ICE recruits train to take on deportation goals


BRUNSWICK, GEORGIA—At an obstacle course in the humid Georgia heat, an instructor shows recruits how to pull a wounded partner out of danger.
In a classroom with desks cluttered with thick legal books about immigration law, recruits learn about how the Fourth Amendment governs their work.
And on a firing range littered with shell casings, new recruits for Immigration and Customs Enforcement (ICE) practice shooting their handguns.
“Instructors, give me a thumbs up when students are ready to go,” a voice over the loudspeaker said before a group of about 20 ICE recruits practiced drawing and firing their weapons.
The Federal Law Enforcement Training Center in Brunswick, Georgia, is the epicenter of training for almost all federal law enforcement officers, including the ICE officers who are at the center of President Donald Trump’s mass deportation efforts.
Funding
Now, with lots of money approved by Congress this summer starting to flow into ICE, the agency is in the midst of a huge hiring effort as it aims to get thousands of new deportation officers into the field in the coming months.
On Thursday, The Associated Press (AP) and other news organizations got a rare look at the Basic Immigration Law Enforcement Training Program that new ICE recruits—specifically those in the Enforcement and Removal Operations unit responsible for finding, arresting and removing people from the country—go through and what they learn.
ICE is getting $76.5 billion in new money from Congress to help it meet Trump’s mass deportation goal.
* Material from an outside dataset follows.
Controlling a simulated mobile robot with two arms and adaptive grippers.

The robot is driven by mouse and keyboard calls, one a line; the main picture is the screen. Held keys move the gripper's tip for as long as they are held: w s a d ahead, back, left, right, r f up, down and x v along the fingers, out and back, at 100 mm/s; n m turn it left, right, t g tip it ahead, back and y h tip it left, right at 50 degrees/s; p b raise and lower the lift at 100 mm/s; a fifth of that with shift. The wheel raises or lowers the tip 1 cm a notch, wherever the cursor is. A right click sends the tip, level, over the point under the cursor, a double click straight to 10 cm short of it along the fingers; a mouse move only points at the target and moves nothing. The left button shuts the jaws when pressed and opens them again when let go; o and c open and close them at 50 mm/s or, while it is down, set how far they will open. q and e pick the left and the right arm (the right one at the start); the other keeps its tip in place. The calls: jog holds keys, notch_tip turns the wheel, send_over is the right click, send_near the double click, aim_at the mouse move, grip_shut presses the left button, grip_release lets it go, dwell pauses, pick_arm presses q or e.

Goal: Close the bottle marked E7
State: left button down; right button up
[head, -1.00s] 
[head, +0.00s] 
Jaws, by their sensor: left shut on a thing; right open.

That’s nearly 10 times the agency’s current annual budget. Nearly $30 billion of that money is for new staff.
They’re hiring across the agency, including investigators and lawyers, but the numbers they’re hiring in those areas pale in comparison to how many deportation officers are coming on board. Todd Lyons, the acting director of ICE, was at the training demonstration Thursday. He said the agency currently has about 6,500 deportation officers and is aiming to hire 10,000 more by the end of the year.
With that hiring surge has come concerns that vetting or training of new recruits will be shortchanged. The Border Patrol went through a similar hiring surge in the early 2000s when hiring and training standards were changed; arrests for employee misconduct rose.
Lyons pushed back on concerns that ICE might cut corners when it comes to training. although he said they have made changes designed to streamline the process.
“I wasn’t going to water down training,” Lyons said.
Caleb Vitello, the assistant director of ICE in charge of training, says new recruits will go through about eight weeks of training at the Georgia facility. But they also have training before and after they come here.
One key change, Vitello noted: ICE cut out five weeks of Spanish-language training because he said recruits were only getting to the point of being “moderately” competent in Spanish. He said language translation technology can help fill that void in the field.
Bullet casings
During the six-days-a-week training, new recruits live on the grounds of the sprawling facility, which is covered with pine forests and sits near the Atlantic Ocean a little less than an hour’s drive north of the Florida state line. Hundreds have gone through the training here in recent months.
During the course, new recruits train on firearms in a large indoor shooting range that looks as big as a football field. On Thursday, the floor was littered with spent shell casings as roughly 20 new recruits wearing blue shirts and blue pants practiced shooting from a bent-elbow position and transitional shooting—involving transferring their guns from one hand to another.
Dean Wilson, who oversees the firearms training, compared some of the operations that ICE agents face to a haunted house where they don’t know what might be coming at them.